* **RECORDS FOR PROCESSING**
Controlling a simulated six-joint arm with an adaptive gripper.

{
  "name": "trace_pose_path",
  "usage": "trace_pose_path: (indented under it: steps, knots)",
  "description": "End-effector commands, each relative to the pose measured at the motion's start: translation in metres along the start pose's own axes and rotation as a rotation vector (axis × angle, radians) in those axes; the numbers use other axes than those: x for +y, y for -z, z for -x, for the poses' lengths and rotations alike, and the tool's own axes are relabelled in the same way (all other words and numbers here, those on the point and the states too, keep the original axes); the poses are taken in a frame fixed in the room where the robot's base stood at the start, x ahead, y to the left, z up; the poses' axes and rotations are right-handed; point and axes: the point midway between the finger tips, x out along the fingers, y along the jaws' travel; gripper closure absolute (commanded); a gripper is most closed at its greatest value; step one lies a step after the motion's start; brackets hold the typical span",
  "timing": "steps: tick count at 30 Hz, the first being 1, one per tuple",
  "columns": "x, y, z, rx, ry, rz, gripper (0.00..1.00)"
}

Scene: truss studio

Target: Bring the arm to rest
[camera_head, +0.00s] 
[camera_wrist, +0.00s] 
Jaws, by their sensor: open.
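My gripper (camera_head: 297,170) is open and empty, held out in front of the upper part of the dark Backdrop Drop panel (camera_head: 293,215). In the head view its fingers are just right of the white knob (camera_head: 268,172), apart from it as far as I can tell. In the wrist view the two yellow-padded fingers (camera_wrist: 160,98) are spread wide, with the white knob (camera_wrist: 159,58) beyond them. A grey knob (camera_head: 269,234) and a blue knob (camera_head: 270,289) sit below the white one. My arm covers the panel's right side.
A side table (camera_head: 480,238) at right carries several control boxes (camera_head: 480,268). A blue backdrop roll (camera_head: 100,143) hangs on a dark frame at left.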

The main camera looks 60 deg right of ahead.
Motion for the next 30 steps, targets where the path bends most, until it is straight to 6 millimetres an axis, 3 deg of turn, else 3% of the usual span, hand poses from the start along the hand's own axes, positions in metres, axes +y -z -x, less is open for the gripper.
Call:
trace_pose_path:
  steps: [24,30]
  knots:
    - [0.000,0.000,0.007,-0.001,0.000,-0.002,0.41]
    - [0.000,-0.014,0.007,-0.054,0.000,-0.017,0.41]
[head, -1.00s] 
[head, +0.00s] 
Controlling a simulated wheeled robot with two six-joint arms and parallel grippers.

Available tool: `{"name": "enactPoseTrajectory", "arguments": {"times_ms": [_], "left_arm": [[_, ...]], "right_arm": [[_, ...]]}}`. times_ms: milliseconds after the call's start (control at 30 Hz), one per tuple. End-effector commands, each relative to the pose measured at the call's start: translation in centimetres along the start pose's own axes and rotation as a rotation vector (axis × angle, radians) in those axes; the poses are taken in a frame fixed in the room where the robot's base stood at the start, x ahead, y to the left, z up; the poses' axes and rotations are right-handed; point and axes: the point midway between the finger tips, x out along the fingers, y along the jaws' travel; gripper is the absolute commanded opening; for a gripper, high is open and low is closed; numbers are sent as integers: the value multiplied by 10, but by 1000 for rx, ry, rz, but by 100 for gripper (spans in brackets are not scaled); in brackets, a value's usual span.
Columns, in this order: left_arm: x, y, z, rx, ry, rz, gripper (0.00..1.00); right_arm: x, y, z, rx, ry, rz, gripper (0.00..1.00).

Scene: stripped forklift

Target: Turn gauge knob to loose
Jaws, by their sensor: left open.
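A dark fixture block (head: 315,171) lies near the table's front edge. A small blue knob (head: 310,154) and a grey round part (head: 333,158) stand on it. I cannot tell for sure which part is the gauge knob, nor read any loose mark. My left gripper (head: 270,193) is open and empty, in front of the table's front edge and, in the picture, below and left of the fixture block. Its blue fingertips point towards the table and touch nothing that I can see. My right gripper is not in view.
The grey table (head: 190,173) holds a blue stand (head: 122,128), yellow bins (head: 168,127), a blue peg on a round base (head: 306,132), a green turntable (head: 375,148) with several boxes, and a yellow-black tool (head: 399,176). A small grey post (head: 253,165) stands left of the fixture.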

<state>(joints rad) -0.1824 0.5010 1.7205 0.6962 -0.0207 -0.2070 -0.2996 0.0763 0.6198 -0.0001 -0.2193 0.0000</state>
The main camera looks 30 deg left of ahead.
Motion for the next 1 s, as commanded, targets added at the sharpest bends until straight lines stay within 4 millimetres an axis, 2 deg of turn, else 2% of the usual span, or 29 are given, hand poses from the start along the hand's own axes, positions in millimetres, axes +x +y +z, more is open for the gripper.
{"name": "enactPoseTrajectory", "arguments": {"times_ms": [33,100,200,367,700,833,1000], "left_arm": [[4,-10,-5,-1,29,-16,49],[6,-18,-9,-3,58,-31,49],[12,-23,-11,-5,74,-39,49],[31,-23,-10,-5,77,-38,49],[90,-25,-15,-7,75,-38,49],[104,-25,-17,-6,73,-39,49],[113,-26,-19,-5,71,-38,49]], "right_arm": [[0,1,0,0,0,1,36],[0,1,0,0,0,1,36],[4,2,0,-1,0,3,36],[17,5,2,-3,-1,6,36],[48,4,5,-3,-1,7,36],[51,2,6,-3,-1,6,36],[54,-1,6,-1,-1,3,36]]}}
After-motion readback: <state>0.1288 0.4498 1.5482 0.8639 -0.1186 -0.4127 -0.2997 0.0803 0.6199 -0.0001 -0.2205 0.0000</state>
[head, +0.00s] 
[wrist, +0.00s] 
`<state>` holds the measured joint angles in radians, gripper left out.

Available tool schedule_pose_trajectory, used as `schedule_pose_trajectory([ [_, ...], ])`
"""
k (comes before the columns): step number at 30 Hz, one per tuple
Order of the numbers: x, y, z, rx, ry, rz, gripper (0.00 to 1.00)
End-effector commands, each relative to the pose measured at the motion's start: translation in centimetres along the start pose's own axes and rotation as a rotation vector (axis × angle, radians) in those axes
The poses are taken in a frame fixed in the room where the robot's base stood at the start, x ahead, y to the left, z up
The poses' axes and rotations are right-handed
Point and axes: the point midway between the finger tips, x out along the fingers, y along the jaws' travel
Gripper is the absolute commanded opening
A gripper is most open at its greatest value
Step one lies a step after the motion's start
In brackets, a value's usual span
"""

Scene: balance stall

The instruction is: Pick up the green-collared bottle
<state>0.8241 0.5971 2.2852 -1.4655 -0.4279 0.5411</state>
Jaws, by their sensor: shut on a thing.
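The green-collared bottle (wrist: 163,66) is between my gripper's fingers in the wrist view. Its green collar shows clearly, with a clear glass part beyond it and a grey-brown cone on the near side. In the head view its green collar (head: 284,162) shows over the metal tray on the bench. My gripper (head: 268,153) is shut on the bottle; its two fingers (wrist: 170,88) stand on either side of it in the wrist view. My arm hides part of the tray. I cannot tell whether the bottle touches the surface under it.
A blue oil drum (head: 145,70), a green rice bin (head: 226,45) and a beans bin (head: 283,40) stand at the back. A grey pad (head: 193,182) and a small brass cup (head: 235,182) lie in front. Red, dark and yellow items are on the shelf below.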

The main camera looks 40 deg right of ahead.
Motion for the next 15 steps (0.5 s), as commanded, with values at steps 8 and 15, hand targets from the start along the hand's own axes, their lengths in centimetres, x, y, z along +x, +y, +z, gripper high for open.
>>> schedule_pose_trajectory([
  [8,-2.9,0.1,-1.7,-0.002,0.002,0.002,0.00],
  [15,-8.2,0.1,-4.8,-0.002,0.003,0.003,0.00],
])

* **TO DO**
Make an exact transcription of the lines from the line with "Columns, in this" through the line with "The main camera looks 30 deg left of ahead.", inclusive, omitting all others.

* **RESULT OF THIS TASK**
Columns, in this order: left_arm: x, y, z, rx, ry, rz, gripper (0.00..1.00); right_arm: x, y, z, rx, ry, rz, gripper (0.00..1.00).

Scene: stripped forklift

Target: Turn gauge knob to loose
Jaws, by their sensor: left open.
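A dark fixture block (head: 315,171) lies near the table's front edge. A small blue knob (head: 310,154) and a grey round part (head: 333,158) stand on it. I cannot tell for sure which part is the gauge knob, nor read any loose mark. My left gripper (head: 270,193) is open and empty, in front of the table's front edge and, in the picture, below and left of the fixture block. Its blue fingertips point towards the table and touch nothing that I can see. My right gripper is not in view.
The grey table (head: 190,173) holds a blue stand (head: 122,128), yellow bins (head: 168,127), a blue peg on a round base (head: 306,132), a green turntable (head: 375,148) with several boxes, and a yellow-black tool (head: 399,176). A small grey post (head: 253,165) stands left of the fixture.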

<state>(joints rad) -0.1824 0.5010 1.7205 0.6962 -0.0207 -0.2070 -0.2996 0.0763 0.6198 -0.0001 -0.2193 0.0000</state>
The main camera looks 30 deg left of ahead.

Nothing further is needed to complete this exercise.